Cada nuevo
estreno de Clint Eastwood genera expectativas que trascienden la
especificidad del título. Como si cada film de esos viniera a establecer –o
casi– cuál es el estado actual del cine yanqui, y hacia dónde se encamina.
En cada una de sus obras, este maestro de la narración clásica esboza un
retrato sobre algún aspecto del modo de vida estadounidense y además, habla
de sí mismo. En Jinetes del espacio dijo que tanto él como el cine de
su generación continuarían dando batalla, y Deuda de sangre vino a
demostrarlo.
En Río
místico, por un lado vuelve sobre sus temas de siempre (las marcas del
pasado, la búsqueda de la verdad, etc.), pero también, y a diferencia de la
mayor parte de su cine anterior, descarta la figura emblemática del héroe
solitario a favor de una tríada, que de una u otra manera se comporta
articulando soledades.
No podía estar
ausente su reiterado personaje vengador y fascista, en este caso Jimmy
Markum, encarnado por Sean Penn, a quien le han matado brutalmente su
adorada hija de 19 años. Su drama no es el único; paralelamente sus amigos y
vecinos viven los propios: Sean Devine (Kevin Bacon) es el policía que debe
investigar el crimen consumado en su viejo barrio de Boston, un suburbio
obrero en las orillas del río Mystic, mientras atraviesa el dolor de que su
esposa embarazada lo haya abandonado. Dave Boyle (Tim Robbins) es un padre
de familia angustiado, abrumado por la marca traumática de un abuso sexual
que sufrió siendo niño, cuando fue secuestrado frente a sus dos amigos, que
nada pudieron hacer para evitarlo. Los abusadores podrían haber sido un
religioso y un policía, o al menos lucían como tales. Los tres protagonistas
han sido íntimos amigos durante la adolescencia, han crecido con la marca de
ese recuerdo, pero hoy poco queda de aquella amistad; sólo el peso de ese
pasado imborrable, y tal vez fue precisamente ese hecho traumático el que
separó sus vidas.
Basada en una
novela muy vendida de Dennis Lehane y con guión de Brian Helgeland (el mismo
de Los Angeles al desnudo), la película se desarrolla como un
thriller sobre la investigación que se lleva a cabo en el barrio. Jimmy se
había convertido en el pesado de la zona y tuvo sus días como
delincuente, hasta que después de dos años en prisión eligió llevar adelante
una familia y su almacén, aunque las huellas de aquel estilo de vida también
continúan intactas. Allí están sus secuaces, dos matones de barrio a quienes
maneja, y sus propios tatuajes para recordárselo. Arrebatado por el dolor,
decide investigar personalmente el crimen de su hija, pues no confía en el
accionar de la policía y quiere vengarse por propia mano. Jimmy siente que
él ha construido ese destino fatídico, con el cual viene a pagar sus culpas.
El crimen
produce el reencuentro de los tres amigos de otrora. Pero las evidencias
empezarán a apuntar nada menos que a uno de ellos… con las consecuencias que
todos ya pueden imaginar.
Seguramente
contra su voluntad, o de manera inconsciente, Eastwood viene a confirmar
todas las hipótesis de Bowling For Columbine, el documental de
Michael Moore: pone en juego la paranoia de los ciudadanos en Estados
Unidos, la marca transmitible de un pasado violento, el sentimiento de culpa
y la mala conciencia, las conductas autoritarias y fascistas, el gatillo
fácil e irresponsable.
No es menor el
mensaje policíaco del film, que muestra la celeridad, templanza y eficiencia
de la policía. Pese a estar viviendo el dolor de saberse justamente
abandonado, Sean Devine lleva adelante la investigación de una manera
impecable, superando a quienes sólo confían en la venganza irracional.

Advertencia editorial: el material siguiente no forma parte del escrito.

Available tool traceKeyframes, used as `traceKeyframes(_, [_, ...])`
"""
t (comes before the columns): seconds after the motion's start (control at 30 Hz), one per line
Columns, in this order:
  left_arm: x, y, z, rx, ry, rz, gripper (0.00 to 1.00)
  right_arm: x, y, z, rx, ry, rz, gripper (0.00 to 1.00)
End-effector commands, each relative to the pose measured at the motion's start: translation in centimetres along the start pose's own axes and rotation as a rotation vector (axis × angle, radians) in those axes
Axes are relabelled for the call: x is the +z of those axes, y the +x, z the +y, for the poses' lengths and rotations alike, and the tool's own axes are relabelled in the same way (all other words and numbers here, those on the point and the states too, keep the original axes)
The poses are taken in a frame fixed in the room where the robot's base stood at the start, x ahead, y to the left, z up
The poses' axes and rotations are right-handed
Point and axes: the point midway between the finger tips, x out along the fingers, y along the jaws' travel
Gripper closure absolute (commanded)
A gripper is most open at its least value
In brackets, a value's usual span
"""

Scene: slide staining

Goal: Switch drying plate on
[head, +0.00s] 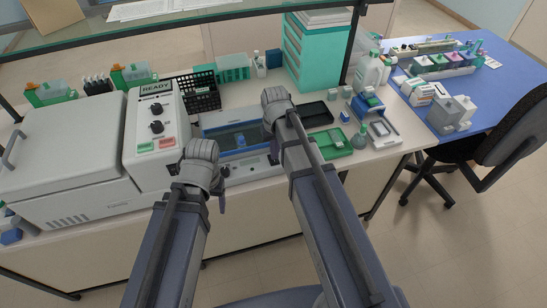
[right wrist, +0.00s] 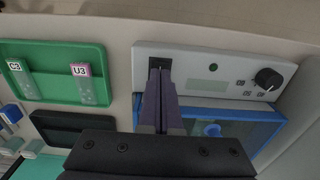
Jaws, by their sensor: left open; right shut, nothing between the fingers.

Preocupa la ambigüedad de la resolución, que sugiere que la venganza vale
más que toda posible justicia. En la presentación de los policías, éstos
acuden a una autopista pues un conductor ha respondido las provocaciones de
otro ocasionando un accidente mortal. El film depara otra venganza personal,
pero sus consecuencias no parecerán importarle a nadie. Río místico
grita sobre la inevitabilidad de la violencia y la venganza instaladas en la
sociedad: todos tienen alguna culpa, y ellos o sus hijos habrán de pagarla.
Incluso las instituciones –la policía, la iglesia– ultrajan la inocencia.
La película ha
suscitado críticas muy elogiosas. Demasiado elogiosas. Nadie pone en duda el
profesionalismo del director a la hora de narrar, es admirable la
investigación en paralelo de policías y hampones en busca de la verdad, pero
hay detalles que despiertan mis reparos. Todos los personajes son unívocos.

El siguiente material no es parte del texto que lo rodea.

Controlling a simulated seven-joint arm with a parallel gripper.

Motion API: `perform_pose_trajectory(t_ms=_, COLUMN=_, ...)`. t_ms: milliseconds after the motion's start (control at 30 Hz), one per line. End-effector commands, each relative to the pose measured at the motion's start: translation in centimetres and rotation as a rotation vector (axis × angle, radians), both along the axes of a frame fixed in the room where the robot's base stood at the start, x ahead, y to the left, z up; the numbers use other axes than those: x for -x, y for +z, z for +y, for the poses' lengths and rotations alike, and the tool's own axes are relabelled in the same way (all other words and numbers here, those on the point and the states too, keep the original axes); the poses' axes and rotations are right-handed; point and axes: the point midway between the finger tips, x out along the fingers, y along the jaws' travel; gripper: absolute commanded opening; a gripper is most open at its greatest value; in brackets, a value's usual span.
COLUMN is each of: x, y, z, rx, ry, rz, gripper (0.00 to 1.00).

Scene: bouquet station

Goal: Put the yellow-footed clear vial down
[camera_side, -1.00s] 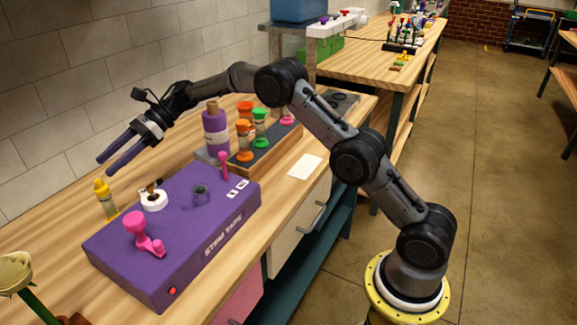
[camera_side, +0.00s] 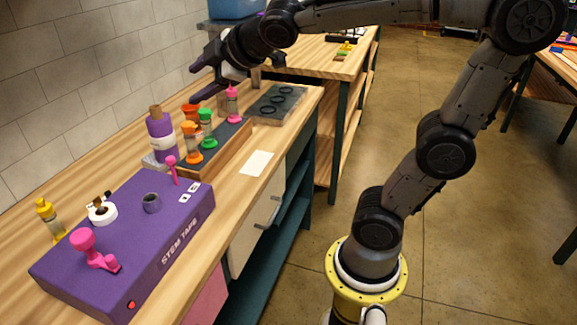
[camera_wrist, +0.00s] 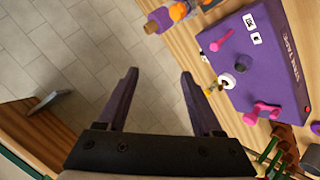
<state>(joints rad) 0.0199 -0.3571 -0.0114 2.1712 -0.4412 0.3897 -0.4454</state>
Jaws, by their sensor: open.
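The yellow-footed clear vial (camera_side: 49,219) stands upright on the wooden bench, behind the left end of the purple stem tape box. It has a yellow top and a clear body. In the wrist view it shows small and partly hidden beside the box (camera_wrist: 212,86). My gripper (camera_side: 195,82) is open and empty, well away from that vial, raised near the pink-topped vial at the far end of the rack. The wrist view shows its two purple fingers (camera_wrist: 158,75) spread apart with nothing between them.
The purple stem tape box (camera_side: 135,250) carries a pink lever and a white roll. Beyond it, a wooden rack (camera_side: 225,153) holds orange, green and pink vials. A purple bottle (camera_side: 160,135) stands beside the rack. A white card (camera_side: 257,163) lies near the bench edge.

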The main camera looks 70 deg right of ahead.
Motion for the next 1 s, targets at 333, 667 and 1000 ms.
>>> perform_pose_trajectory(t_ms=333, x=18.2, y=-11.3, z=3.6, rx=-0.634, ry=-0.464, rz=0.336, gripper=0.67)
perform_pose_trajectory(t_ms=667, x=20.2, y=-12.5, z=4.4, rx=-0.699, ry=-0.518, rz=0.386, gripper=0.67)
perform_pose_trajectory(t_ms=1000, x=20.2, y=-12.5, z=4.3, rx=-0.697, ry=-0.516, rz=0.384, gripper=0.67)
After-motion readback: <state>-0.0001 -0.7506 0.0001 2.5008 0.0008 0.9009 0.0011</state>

Frente a un mundo masculino cristalizado, cuya pintura siempre había sido el
fuerte de Eastwood, las dos esposas resultan personajes cuestionables: Dave
tiene una personalidad monolítica, signada por la terrible experiencia de su
niñez… pero su esposa no parece tener nunca en cuenta este detalle
fundamental. Celeste (la extraordinaria Marcia Gay Harden) es una mujer de
pocas luces, pero su irresponsabilidad no termina de cerrar. En el
otro extremo, la esposa de Jimmy (Laura Linney) es la necesaria compañera
incondicional de todo déspota fundamentalista, y en la perorata
justificadora de sus acciones algunos han querido ver el recuerdo de Lady
Macbeth.
El elenco –que
incluye a Laurence Fishburne como el compañero del policía– cuenta con
apellidos sobresalientes, y sin embargo, las actuaciones no son parejas.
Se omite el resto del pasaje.